-- BEGIN RECORDS TO PROCESS --
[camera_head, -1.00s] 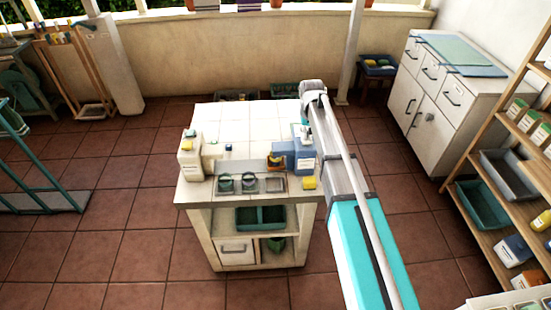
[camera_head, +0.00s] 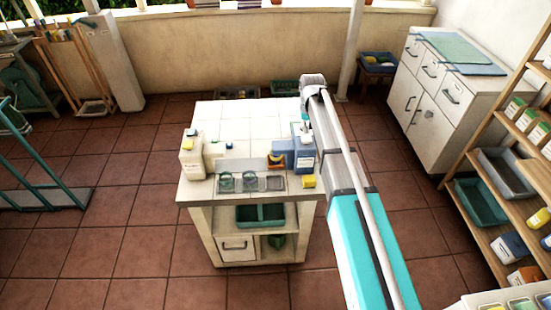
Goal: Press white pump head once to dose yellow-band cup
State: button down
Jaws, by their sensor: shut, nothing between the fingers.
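A blue bottle (camera_head: 305,161) with a pale label stands at the right edge of the tiled washstand, with a whitish pump-like top (camera_head: 304,131). A cream bottle (camera_head: 191,163) with a small top stands at the left edge. Which top is the white pump head is too small to tell for sure. Small cups (camera_head: 227,182) sit in a grey holder at the front edge; no yellow band can be made out on them. My arm reaches from the lower right along the washstand's right side, close to the blue bottle. My gripper is not visible, apparently hidden by the arm.
The washstand (camera_head: 225,118) has a clear tiled top at the back. A yellow block (camera_head: 309,182) lies at its front right corner, and an orange-and-dark item (camera_head: 277,161) sits left of the blue bottle. A white cabinet (camera_head: 435,100) and wooden shelves (camera_head: 490,150) stand right.

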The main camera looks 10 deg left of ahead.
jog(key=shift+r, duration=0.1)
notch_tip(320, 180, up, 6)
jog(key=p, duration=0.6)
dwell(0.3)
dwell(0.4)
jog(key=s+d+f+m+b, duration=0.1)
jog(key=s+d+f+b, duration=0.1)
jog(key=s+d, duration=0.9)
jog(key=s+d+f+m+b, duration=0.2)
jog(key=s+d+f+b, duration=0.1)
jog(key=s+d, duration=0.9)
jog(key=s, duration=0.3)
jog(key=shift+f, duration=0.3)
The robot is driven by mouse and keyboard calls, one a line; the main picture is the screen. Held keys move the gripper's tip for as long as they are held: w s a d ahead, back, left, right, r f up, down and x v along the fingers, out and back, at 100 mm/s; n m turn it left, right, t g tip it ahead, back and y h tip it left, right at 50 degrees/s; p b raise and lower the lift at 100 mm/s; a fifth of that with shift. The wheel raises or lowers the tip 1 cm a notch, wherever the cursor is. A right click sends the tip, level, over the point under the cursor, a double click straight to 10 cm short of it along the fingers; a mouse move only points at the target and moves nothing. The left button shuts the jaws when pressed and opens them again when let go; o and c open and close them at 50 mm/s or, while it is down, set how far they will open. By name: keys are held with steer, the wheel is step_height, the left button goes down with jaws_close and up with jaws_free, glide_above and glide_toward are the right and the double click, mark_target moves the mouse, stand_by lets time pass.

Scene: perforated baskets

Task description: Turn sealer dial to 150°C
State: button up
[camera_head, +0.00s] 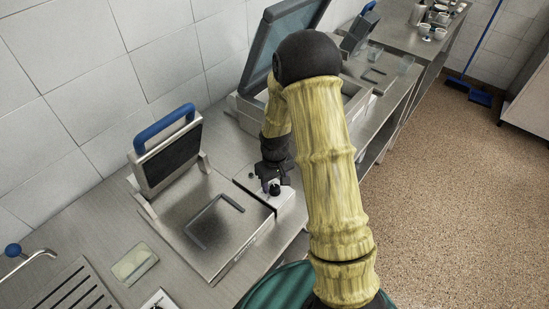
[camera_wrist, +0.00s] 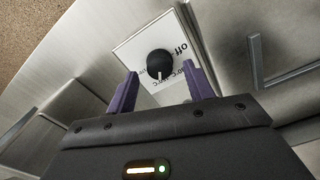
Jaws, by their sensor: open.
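In the wrist view the black dial (camera_wrist: 160,63) is a round knob with a pale pointer line aimed toward the bottom of the picture. It sits on a white label plate (camera_wrist: 128,50) printed with "off" and temperature marks, partly hidden and too small to read. My gripper (camera_wrist: 158,71) is open, its two purple fingers apart, with the dial between and just beyond their tips. I cannot tell whether they touch it. In the head view my gripper (camera_head: 272,178) is right above the dial (camera_head: 274,189) on the control panel of the sealer (camera_head: 215,228), with its lid raised.
The sealer's raised lid has a blue handle (camera_head: 165,124). A sponge-like block in a clear dish (camera_head: 134,264) and a sink drainer (camera_head: 75,290) are at lower left.

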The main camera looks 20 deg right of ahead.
-- END RECORDS TO PROCESS --
* **TASK PROMPT**
Without the pictures, write out the whole listing above exactly as it appears.

* **WRITTEN RESPONSE**
[camera_head, -1.00s] 
[camera_head, +0.00s] 
Goal: Press white pump head once to dose yellow-band cup
State: button down
Jaws, by their sensor: shut, nothing between the fingers.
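A blue bottle (camera_head: 305,161) with a pale label stands at the right edge of the tiled washstand, with a whitish pump-like top (camera_head: 304,131). A cream bottle (camera_head: 191,163) with a small top stands at the left edge. Which top is the white pump head is too small to tell for sure. Small cups (camera_head: 227,182) sit in a grey holder at the front edge; no yellow band can be made out on them. My arm reaches from the lower right along the washstand's right side, close to the blue bottle. My gripper is not visible, apparently hidden by the arm.
The washstand (camera_head: 225,118) has a clear tiled top at the back. A yellow block (camera_head: 309,182) lies at its front right corner, and an orange-and-dark item (camera_head: 277,161) sits left of the blue bottle. A white cabinet (camera_head: 435,100) and wooden shelves (camera_head: 490,150) stand right.

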The main camera looks 10 deg left of ahead.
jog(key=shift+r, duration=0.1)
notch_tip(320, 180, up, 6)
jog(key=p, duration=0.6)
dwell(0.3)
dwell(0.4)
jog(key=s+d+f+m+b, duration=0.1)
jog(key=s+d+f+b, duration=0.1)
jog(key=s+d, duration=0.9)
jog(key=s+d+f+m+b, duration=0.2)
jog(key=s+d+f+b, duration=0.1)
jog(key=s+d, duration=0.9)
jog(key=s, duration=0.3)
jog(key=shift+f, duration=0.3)
The robot is driven by mouse and keyboard calls, one a line; the main picture is the screen. Held keys move the gripper's tip for as long as they are held: w s a d ahead, back, left, right, r f up, down and x v along the fingers, out and back, at 100 mm/s; n m turn it left, right, t g tip it ahead, back and y h tip it left, right at 50 degrees/s; p b raise and lower the lift at 100 mm/s; a fifth of that with shift. The wheel raises or lowers the tip 1 cm a notch, wherever the cursor is. A right click sends the tip, level, over the point under the cursor, a double click straight to 10 cm short of it along the fingers; a mouse move only points at the target and moves nothing. The left button shuts the jaws when pressed and opens them again when let go; o and c open and close them at 50 mm/s or, while it is down, set how far they will open. By name: keys are held with steer, the wheel is step_height, the left button goes down with jaws_close and up with jaws_free, glide_above and glide_toward are the right and the double click, mark_target moves the mouse, stand_by lets time pass.

Scene: perforated baskets

Task description: Turn sealer dial to 150°C
State: button up
[camera_head, +0.00s] 
[camera_wrist, +0.00s] 
Jaws, by their sensor: open.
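In the wrist view the black dial (camera_wrist: 160,63) is a round knob with a pale pointer line aimed toward the bottom of the picture. It sits on a white label plate (camera_wrist: 128,50) printed with "off" and temperature marks, partly hidden and too small to read. My gripper (camera_wrist: 158,71) is open, its two purple fingers apart, with the dial between and just beyond their tips. I cannot tell whether they touch it. In the head view my gripper (camera_head: 272,178) is right above the dial (camera_head: 274,189) on the control panel of the sealer (camera_head: 215,228), with its lid raised.
The sealer's raised lid has a blue handle (camera_head: 165,124). A sponge-like block in a clear dish (camera_head: 134,264) and a sink drainer (camera_head: 75,290) are at lower left.

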The main camera looks 20 deg right of ahead.

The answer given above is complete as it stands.